PROBLEM TO WORK ON:
Filter the records below for the word "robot". Copy each line that holds it.
=== RECORDS ===
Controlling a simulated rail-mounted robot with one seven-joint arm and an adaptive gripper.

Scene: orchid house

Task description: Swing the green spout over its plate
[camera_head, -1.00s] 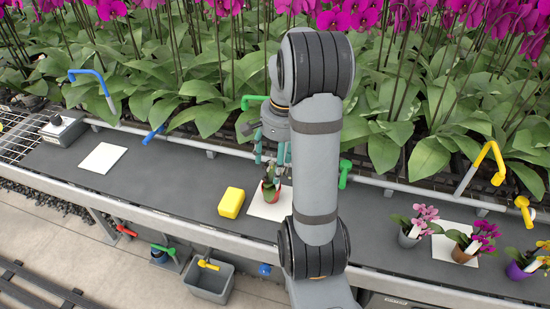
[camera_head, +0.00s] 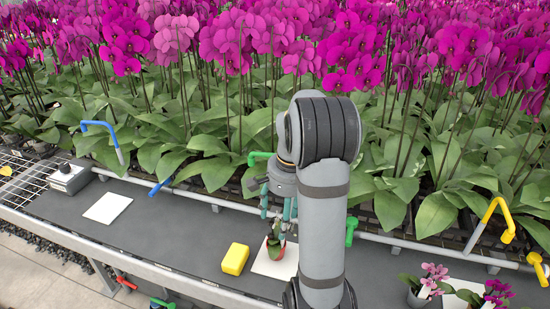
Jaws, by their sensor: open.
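The green spout (camera_head: 259,156) shows as a short green piece on the rail at the back of the bench, left of my arm; my arm and wrist hide the rest of it. A green handle (camera_head: 351,230) stands on the rail right of my arm. A white plate (camera_head: 262,268) lies on the bench below, with a red pot (camera_head: 275,250) holding a small plant on it. My gripper (camera_head: 277,214) is open, points down and hangs above the red pot, in front of the rail. No contact with the spout can be made out.
A yellow block (camera_head: 235,258) lies left of the white plate. A blue spout (camera_head: 102,130) and a bare white plate (camera_head: 107,208) are at left. A yellow spout (camera_head: 493,217) and potted orchids (camera_head: 426,285) are at right. Dense orchids stand behind the rail.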

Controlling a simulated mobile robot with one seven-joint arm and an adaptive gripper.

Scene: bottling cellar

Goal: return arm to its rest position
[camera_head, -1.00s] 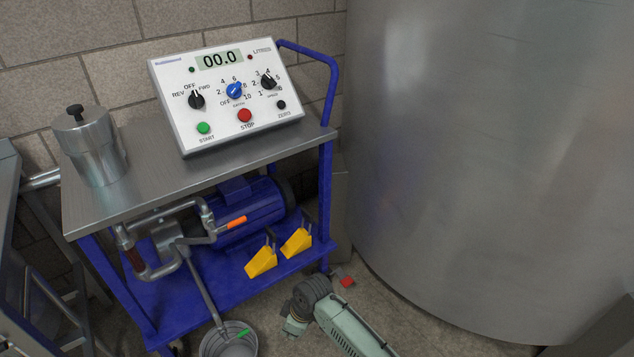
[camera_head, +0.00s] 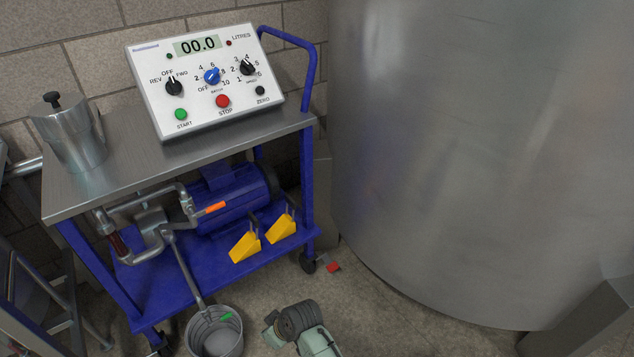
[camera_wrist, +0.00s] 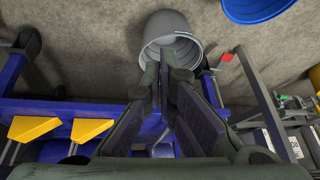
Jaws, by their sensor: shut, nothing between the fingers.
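My gripper (camera_wrist: 166,68) shows in the wrist view, its two dark fingers drawn together with nothing between them. The fingers point toward a grey bucket (camera_wrist: 167,20) on the floor, and I cannot tell how far above it they are. In the head view only a green-grey part of my arm with a dark ribbed joint (camera_head: 298,322) shows at the bottom edge, right of the bucket. My gripper is out of the head view.
A blue cart (camera_head: 308,190) carries a control box (camera_head: 205,75), a metal pot (camera_head: 72,135) and a pump motor (camera_head: 235,200). Yellow wedges (camera_head: 245,247) lie on its lower shelf. A large steel tank (camera_head: 480,150) fills the right. A blue container (camera_wrist: 255,8) shows in the wrist view.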

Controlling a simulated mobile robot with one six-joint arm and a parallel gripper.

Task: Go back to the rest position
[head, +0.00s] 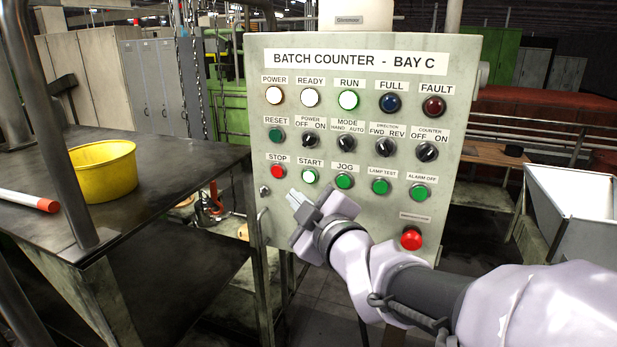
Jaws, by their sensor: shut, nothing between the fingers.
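My gripper (295,197) is shut and empty. It is in front of the lower left part of the grey control panel (460,130), just below the STOP and START buttons. I cannot tell how far it is from the panel face. The red STOP button (278,171) is unlit. The START button (309,176) glows white-green. The POWER (274,95), READY (310,97) and RUN (348,99) lamps are lit. The blue FULL lamp (390,102) and the red FAULT lamp (433,107) look dark. My arm reaches in from the lower right.
A dark metal table (150,175) on the left carries a yellow bowl (103,170) and a red-tipped white rod (30,201). A metal post (50,120) rises there. A large red button (411,239) is near my forearm. A white hopper (575,225) stands at right.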

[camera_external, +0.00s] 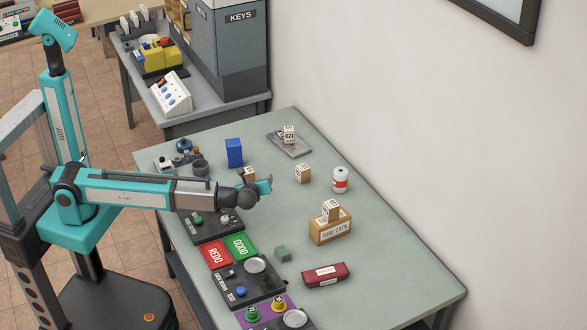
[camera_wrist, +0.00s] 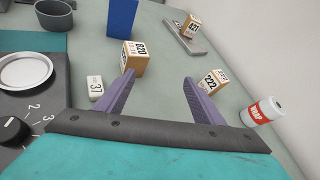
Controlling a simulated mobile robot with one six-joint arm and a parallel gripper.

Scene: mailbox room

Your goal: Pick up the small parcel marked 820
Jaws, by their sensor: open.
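The parcel marked 820 (camera_wrist: 135,60) is a small brown and white cube on the table, just beyond the left finger in the wrist view. In the external view a small brown parcel (camera_external: 249,173), seemingly the same one, is partly hidden behind my gripper (camera_external: 264,186). In the wrist view my gripper (camera_wrist: 159,77) is open and empty, its two purple fingers spread. The 820 parcel lies left of the gap between them. A similar parcel marked 222 (camera_wrist: 214,86) sits by the right finger. Another, marked 421 (camera_wrist: 190,27), stands on a grey tray (camera_wrist: 182,40) farther back.
A tall blue box (camera_external: 234,153) stands behind the 820 parcel. A white can with a red label (camera_external: 340,180), a tube caps box (camera_external: 330,230) with a parcel in it, and a red case (camera_external: 326,275) are to the right. Control panels (camera_external: 218,224) line the front edge.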

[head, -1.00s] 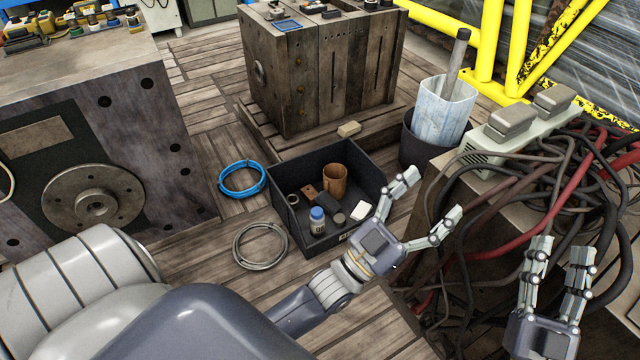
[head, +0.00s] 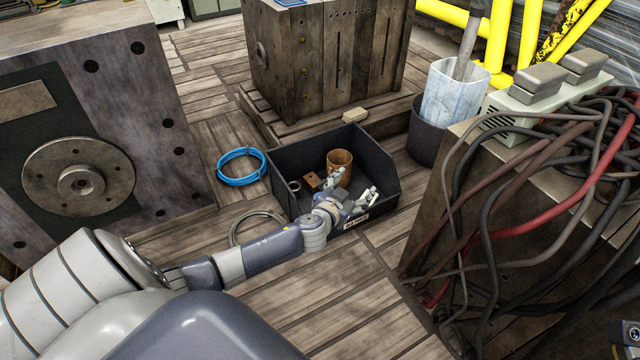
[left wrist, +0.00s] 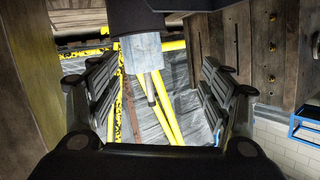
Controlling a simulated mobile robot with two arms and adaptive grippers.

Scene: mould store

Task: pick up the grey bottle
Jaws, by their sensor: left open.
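No grey bottle can be made out now. A small bottle with a blue cap showed in the bin earlier, and my left forearm and hand now cover that spot in the head view. My left gripper (head: 356,184) is over the dark open bin (head: 382,172), its fingers spread beside the brown cup. In the left wrist view the left gripper (left wrist: 160,90) is open, with nothing between its fingers. That view looks past the bin and shows no bottle. My right gripper's fingers are out of view.
A brown cup (head: 340,160) and a brown block (head: 311,180) are in the bin. A blue hose coil (head: 242,180) and a grey coil (head: 250,216) lie left of it. A cable-covered cabinet (head: 440,230) stands to the right, and a wooden block (head: 355,115) lies behind.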

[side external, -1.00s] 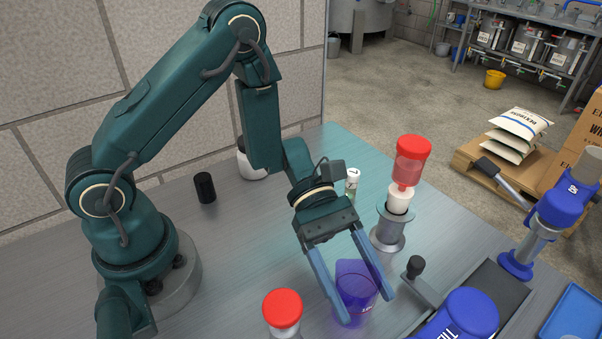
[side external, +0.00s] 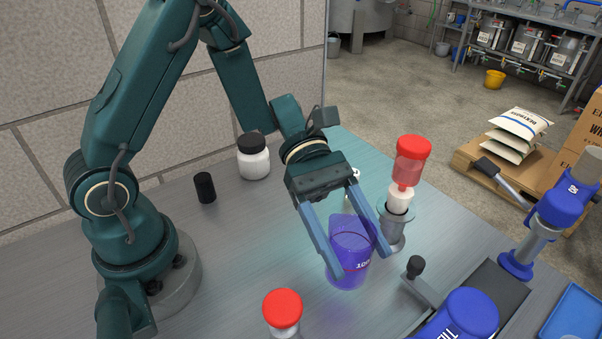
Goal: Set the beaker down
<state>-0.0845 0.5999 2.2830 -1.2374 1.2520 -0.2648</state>
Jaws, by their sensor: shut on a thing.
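A metal stand (side external: 392,236) holding a red-capped airlock (side external: 412,160) is close at the right of the beaker. A red-lidded jar (side external: 282,308) is in front. A blue-capped device (side external: 465,315) is front right. A white jar (side external: 254,163) and black cylinder (side external: 205,188) stand behind left.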

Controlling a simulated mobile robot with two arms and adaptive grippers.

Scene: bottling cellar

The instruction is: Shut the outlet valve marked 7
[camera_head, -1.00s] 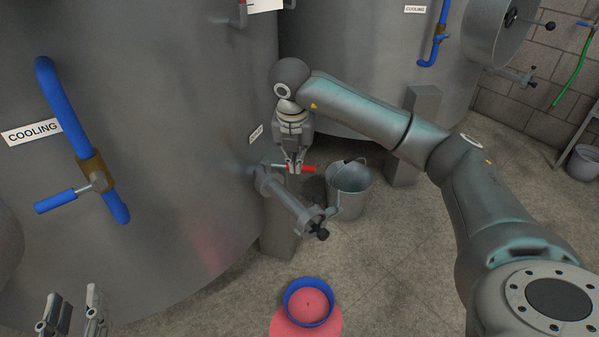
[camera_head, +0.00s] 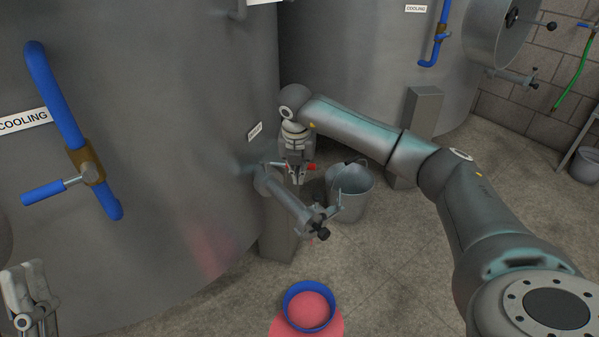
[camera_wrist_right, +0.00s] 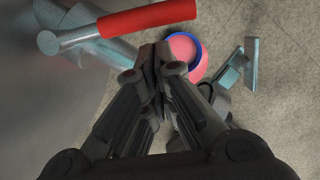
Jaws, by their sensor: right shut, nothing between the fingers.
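The outlet valve is on a grey pipe (camera_head: 288,203) low on the big steel tank (camera_head: 150,140). Its lever has a metal stem and a red grip (camera_head: 311,167). In the head view the lever lies roughly crosswise, partly hidden by my right gripper (camera_head: 298,178). A small label (camera_head: 254,131) sits above the pipe; I cannot read a 7. My right gripper is shut and empty. In the right wrist view the red grip (camera_wrist_right: 150,17) lies beside its fingertips (camera_wrist_right: 160,62), not between them. My left gripper (camera_head: 28,285) is at the lower left, away from the valve; its opening is unclear.
A metal bucket (camera_head: 350,190) stands behind the pipe. A blue cooling pipe (camera_head: 55,95) juts from the tank's left.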

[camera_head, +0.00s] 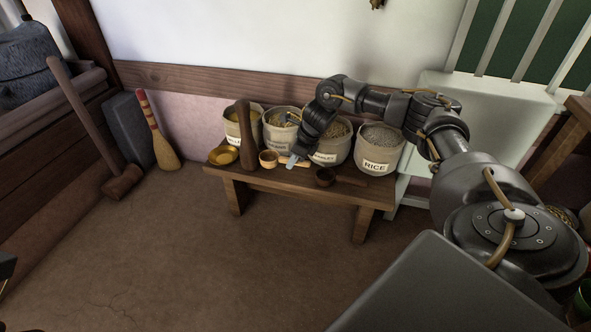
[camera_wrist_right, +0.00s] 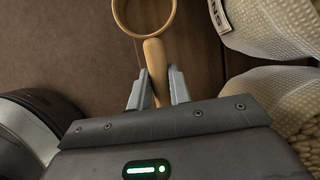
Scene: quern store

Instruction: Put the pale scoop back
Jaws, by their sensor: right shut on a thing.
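The pale scoop (camera_head: 268,159) is a round, light-wood cup with a straight handle, at the front of the low bench (camera_head: 222,173). My right gripper (camera_head: 293,161) is shut on its handle; the cup points left in the head view. In the right wrist view the scoop's handle (camera_wrist_right: 155,62) lies between the two fingers of the gripper (camera_wrist_right: 157,85), and its cup is cut off by the top edge. I cannot tell whether the scoop touches the bench. My left gripper does not show.
Several open grain sacks stand along the bench's back, among them the rice sack (camera_head: 379,150). A yellow scoop (camera_head: 223,155) lies left and a dark scoop (camera_head: 326,177) right of the pale one. A tall wooden pestle (camera_head: 245,133) stands close by. The floor in front is clear.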

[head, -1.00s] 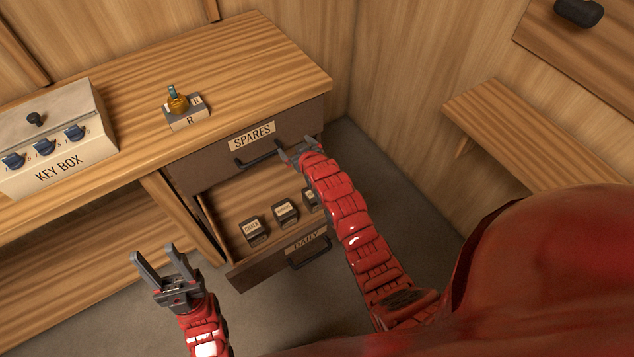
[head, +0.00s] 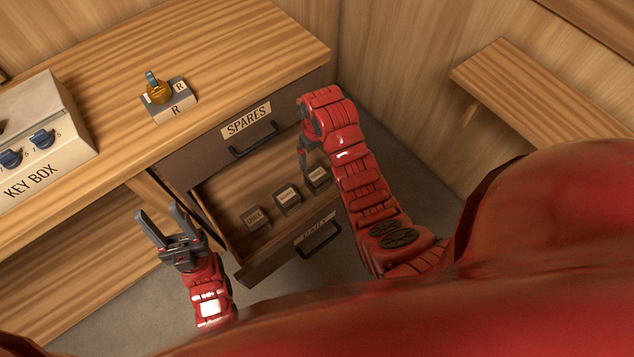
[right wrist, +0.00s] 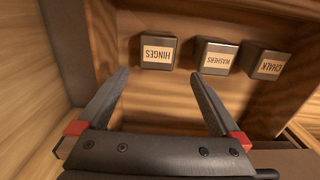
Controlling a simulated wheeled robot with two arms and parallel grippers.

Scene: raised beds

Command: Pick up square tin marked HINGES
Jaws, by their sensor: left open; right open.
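The square tin marked HINGES (right wrist: 158,51) is dark with a pale label and stands in the open lower drawer. In the head view the HINGES tin (head: 317,178) is the rightmost of the three tins, close to my right gripper. My right gripper (head: 305,168) points down into the drawer area, open and empty. In the right wrist view the tin lies beyond and between the open fingertips of my right gripper (right wrist: 161,76), not touching them. My left gripper (head: 160,225) is open and empty, left of the drawer.
The WASHERS tin (right wrist: 215,57) and CHALK tin (right wrist: 265,63) stand beside it in the DAILY drawer (head: 270,262). The SPARES drawer (head: 200,160) above is shut. A key box (head: 45,150) and a grey block marked R (head: 172,107) stand on the worktop (head: 215,60).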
===
RESPONSE FOR THIS EXERCISE:
Controlling a simulated rail-mounted robot with one seven-joint arm and an adaptive gripper.
Controlling a simulated mobile robot with one seven-joint arm and an adaptive gripper.
Controlling a simulated mobile robot with one six-joint arm and a parallel gripper.
Controlling a simulated mobile robot with one six-joint arm and a parallel gripper.
Controlling a simulated mobile robot with two arms and adaptive grippers.
Controlling a simulated mobile robot with two arms and adaptive grippers.
Controlling a simulated wheeled robot with two arms and parallel grippers.

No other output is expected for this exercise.